> **Source data**:
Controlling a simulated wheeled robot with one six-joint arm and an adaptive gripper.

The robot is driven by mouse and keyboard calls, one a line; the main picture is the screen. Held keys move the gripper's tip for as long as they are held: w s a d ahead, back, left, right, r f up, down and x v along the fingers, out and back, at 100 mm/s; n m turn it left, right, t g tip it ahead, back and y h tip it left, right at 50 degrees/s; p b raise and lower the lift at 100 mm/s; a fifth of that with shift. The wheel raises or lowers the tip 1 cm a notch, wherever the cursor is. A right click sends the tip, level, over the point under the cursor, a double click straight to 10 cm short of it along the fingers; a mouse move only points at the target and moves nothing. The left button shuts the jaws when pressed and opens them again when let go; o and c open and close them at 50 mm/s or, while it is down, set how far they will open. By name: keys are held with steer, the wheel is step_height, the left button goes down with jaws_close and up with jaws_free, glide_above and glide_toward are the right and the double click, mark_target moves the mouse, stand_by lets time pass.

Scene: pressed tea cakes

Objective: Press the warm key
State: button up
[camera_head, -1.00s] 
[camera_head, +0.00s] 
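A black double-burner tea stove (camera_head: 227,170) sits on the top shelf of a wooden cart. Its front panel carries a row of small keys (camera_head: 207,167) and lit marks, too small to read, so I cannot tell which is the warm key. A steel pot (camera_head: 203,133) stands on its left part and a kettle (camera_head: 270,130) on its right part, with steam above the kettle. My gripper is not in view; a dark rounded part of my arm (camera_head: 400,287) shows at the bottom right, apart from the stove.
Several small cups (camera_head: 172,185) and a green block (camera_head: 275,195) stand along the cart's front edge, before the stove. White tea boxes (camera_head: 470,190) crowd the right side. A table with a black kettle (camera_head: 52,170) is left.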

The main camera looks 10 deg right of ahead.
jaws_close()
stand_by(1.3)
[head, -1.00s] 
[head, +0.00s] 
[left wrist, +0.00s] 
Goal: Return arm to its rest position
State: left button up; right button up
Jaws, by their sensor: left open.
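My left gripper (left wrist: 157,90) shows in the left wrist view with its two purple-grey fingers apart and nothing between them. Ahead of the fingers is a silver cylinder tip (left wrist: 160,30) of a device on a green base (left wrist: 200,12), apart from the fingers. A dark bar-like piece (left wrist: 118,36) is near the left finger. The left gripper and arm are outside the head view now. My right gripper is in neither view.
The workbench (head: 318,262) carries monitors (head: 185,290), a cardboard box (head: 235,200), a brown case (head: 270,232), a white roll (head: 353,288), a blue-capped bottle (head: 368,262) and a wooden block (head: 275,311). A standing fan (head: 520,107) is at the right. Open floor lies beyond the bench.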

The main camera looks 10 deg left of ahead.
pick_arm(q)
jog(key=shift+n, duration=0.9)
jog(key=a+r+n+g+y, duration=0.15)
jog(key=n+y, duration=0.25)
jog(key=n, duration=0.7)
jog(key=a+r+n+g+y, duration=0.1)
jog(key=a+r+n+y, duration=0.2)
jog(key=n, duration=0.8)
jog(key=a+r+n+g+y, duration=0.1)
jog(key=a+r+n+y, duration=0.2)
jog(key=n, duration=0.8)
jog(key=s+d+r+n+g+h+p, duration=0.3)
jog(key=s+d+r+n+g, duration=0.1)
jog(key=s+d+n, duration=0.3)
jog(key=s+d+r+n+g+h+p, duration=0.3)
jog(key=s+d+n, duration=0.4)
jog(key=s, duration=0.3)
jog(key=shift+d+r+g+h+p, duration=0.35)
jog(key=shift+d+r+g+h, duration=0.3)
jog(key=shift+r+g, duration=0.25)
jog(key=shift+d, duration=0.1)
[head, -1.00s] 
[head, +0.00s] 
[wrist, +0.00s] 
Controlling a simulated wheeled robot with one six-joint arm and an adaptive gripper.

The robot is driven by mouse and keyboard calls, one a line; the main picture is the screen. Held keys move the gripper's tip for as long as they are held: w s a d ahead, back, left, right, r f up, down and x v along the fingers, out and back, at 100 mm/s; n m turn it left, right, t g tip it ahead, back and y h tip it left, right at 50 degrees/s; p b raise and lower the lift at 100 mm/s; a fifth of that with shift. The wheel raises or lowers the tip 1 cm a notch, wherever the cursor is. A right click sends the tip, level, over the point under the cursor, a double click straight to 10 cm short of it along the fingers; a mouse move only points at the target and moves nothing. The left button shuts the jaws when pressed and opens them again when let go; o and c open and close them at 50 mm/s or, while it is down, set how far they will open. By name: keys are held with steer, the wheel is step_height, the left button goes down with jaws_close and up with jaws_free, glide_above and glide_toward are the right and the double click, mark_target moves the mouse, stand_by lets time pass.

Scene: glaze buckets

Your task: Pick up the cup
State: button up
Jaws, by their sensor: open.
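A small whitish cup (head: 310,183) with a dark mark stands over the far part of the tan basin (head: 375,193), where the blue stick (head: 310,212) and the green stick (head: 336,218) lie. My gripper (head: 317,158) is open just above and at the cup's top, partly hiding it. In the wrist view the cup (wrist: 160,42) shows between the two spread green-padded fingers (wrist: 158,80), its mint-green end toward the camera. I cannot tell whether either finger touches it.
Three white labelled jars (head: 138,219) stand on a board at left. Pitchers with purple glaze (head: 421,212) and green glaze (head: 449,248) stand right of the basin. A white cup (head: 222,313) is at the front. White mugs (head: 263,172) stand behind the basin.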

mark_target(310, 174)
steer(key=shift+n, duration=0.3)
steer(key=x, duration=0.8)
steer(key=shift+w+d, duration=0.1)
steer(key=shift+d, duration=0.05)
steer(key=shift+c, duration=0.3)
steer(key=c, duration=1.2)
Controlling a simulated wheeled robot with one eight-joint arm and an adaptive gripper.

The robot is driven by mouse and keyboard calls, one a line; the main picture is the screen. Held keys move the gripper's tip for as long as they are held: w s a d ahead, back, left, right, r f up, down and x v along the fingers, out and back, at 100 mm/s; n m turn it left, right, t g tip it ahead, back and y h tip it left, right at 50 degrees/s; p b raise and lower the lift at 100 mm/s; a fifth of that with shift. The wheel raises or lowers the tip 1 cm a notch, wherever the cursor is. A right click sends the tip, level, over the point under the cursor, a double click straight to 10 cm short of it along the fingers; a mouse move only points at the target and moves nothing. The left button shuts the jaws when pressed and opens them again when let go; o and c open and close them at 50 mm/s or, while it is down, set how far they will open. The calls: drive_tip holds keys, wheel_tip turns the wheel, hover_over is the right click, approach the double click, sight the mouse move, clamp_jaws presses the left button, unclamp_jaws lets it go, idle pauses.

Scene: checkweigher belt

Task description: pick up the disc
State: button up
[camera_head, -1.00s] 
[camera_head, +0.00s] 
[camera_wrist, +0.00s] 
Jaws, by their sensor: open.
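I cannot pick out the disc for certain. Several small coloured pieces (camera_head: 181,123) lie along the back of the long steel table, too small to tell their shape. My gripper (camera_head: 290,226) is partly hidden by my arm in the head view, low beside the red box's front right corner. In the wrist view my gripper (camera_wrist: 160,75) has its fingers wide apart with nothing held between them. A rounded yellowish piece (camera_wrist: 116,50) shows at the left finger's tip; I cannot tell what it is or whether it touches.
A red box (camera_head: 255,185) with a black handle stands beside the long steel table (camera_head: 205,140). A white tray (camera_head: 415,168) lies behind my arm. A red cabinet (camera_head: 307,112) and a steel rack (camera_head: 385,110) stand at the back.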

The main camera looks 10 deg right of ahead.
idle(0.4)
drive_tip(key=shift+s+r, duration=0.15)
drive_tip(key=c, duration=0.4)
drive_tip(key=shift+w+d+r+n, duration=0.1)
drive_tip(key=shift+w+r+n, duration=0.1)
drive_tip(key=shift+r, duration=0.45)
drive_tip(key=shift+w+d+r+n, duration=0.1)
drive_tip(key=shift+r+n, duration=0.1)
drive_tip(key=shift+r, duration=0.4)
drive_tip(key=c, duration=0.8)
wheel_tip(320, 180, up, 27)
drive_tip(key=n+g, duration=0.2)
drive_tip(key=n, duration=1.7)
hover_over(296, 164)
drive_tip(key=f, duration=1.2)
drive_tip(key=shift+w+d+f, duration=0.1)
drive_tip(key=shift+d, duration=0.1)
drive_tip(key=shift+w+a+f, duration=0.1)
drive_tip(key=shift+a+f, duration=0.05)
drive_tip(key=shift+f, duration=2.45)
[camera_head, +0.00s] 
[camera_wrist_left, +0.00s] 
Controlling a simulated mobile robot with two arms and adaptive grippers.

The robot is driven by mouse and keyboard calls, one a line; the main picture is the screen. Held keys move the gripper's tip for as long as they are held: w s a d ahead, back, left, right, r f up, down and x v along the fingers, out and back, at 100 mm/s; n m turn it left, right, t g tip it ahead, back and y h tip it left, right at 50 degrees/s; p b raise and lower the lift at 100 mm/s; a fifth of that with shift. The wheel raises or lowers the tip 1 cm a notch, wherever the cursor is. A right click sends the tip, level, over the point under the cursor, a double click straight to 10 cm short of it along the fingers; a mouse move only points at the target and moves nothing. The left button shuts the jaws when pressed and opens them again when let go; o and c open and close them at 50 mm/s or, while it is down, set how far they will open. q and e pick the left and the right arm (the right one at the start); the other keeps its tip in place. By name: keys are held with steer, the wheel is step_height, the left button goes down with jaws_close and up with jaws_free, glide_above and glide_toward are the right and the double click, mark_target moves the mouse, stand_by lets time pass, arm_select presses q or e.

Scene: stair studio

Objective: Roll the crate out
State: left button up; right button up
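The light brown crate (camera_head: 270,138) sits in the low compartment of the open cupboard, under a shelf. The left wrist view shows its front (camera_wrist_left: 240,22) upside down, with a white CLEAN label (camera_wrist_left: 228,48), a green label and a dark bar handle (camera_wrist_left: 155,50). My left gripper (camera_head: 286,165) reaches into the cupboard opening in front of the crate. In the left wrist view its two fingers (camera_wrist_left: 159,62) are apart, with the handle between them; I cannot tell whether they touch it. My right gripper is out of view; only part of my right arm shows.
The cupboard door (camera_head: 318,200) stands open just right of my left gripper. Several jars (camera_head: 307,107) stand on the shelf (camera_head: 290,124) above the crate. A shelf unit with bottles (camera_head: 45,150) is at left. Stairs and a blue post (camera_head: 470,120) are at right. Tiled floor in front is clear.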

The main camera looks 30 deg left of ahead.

> **Written problem**: From the data above, work out how many lines contain the string "Controlling" and reply with only the number.

> **Task answer**: 4